Task description - Carry none of the pictures over; write out the complete data exactly.
## start Given data
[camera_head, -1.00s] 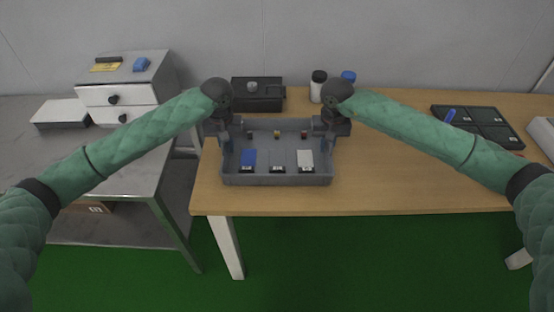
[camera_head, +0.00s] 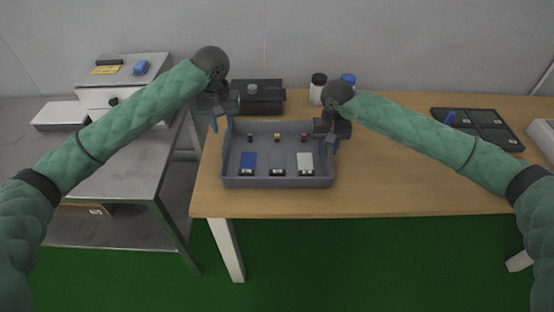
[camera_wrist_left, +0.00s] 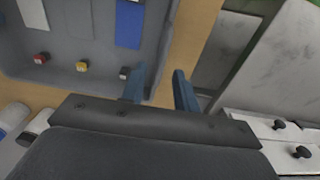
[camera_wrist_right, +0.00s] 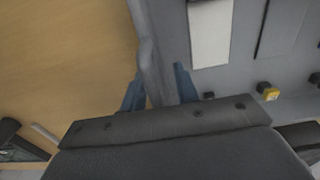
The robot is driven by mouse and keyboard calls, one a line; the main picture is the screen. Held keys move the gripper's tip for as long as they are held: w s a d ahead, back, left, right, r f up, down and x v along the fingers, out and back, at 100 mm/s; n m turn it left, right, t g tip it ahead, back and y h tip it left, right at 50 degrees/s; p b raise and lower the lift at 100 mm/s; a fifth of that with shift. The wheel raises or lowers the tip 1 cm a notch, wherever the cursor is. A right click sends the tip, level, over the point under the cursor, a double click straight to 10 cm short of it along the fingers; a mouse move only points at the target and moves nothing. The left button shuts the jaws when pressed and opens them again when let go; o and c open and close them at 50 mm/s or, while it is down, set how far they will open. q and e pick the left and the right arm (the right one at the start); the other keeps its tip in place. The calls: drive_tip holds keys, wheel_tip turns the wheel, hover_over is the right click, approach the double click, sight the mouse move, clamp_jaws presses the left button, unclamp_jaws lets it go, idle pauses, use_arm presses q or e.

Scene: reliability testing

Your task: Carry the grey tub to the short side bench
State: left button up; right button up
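The grey tub (camera_head: 278,182) stands on the wooden table near its left end. A blue piece, a dark piece, a pale piece and several small knobs lie inside it. My left gripper (camera_head: 221,124) is open at the tub's left wall. In the left wrist view its fingers (camera_wrist_left: 159,86) are apart, one towards the tub's inside and one outside. My right gripper (camera_head: 333,143) is at the tub's right wall. In the right wrist view its fingers (camera_wrist_right: 159,88) stand apart on both sides of the wall (camera_wrist_right: 150,65), with a small gap visible.
The grey side bench (camera_head: 125,185) stands left of the table, with a drawer unit (camera_head: 125,95) and a flat white box (camera_head: 60,115) at its back. A black case (camera_head: 260,97) and two bottles (camera_head: 318,90) stand behind the tub. A dark tray (camera_head: 480,128) lies right.

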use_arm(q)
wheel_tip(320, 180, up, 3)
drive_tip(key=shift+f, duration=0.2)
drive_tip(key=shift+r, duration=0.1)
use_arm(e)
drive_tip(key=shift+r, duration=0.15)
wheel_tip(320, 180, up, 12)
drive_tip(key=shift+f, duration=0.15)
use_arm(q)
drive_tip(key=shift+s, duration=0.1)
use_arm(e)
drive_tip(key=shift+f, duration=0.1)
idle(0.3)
## end Given data
Solution to this exercise -
[camera_head, -1.00s] 
[camera_head, +0.00s] 
[camera_wrist_left, +0.00s] 
[camera_wrist_right, +0.00s] 
The robot is driven by mouse and keyboard calls, one a line; the main picture is the screen. Held keys move the gripper's tip for as long as they are held: w s a d ahead, back, left, right, r f up, down and x v along the fingers, out and back, at 100 mm/s; n m turn it left, right, t g tip it ahead, back and y h tip it left, right at 50 degrees/s; p b raise and lower the lift at 100 mm/s; a fifth of that with shift. The wheel raises or lowers the tip 1 cm a notch, wherever the cursor is. A right click sends the tip, level, over the point under the cursor, a double click straight to 10 cm short of it along the fingers; a mouse move only points at the target and moves nothing. The left button shuts the jaws when pressed and opens them again when let go; o and c open and close them at 50 mm/s or, while it is down, set how far they will open. q and e pick the left and the right arm (the right one at the start); the other keeps its tip in place. The calls: drive_tip holds keys, wheel_tip turns the wheel, hover_over is the right click, approach the double click, sight the mouse move, clamp_jaws presses the left button, unclamp_jaws lets it go, idle pauses, use_arm presses q or e.

Scene: reliability testing

Your task: Carry the grey tub to the short side bench
State: left button up; right button up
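The grey tub (camera_head: 278,182) stands on the wooden table near its left end. A blue piece, a dark piece, a pale piece and several small knobs lie inside it. My left gripper (camera_head: 221,124) is open at the tub's left wall. In the left wrist view its fingers (camera_wrist_left: 159,86) are apart, one towards the tub's inside and one outside. My right gripper (camera_head: 333,143) is at the tub's right wall. In the right wrist view its fingers (camera_wrist_right: 159,88) stand apart on both sides of the wall (camera_wrist_right: 150,65), with a small gap visible.
The grey side bench (camera_head: 125,185) stands left of the table, with a drawer unit (camera_head: 125,95) and a flat white box (camera_head: 60,115) at its back. A black case (camera_head: 260,97) and two bottles (camera_head: 318,90) stand behind the tub. A dark tray (camera_head: 480,128) lies right.

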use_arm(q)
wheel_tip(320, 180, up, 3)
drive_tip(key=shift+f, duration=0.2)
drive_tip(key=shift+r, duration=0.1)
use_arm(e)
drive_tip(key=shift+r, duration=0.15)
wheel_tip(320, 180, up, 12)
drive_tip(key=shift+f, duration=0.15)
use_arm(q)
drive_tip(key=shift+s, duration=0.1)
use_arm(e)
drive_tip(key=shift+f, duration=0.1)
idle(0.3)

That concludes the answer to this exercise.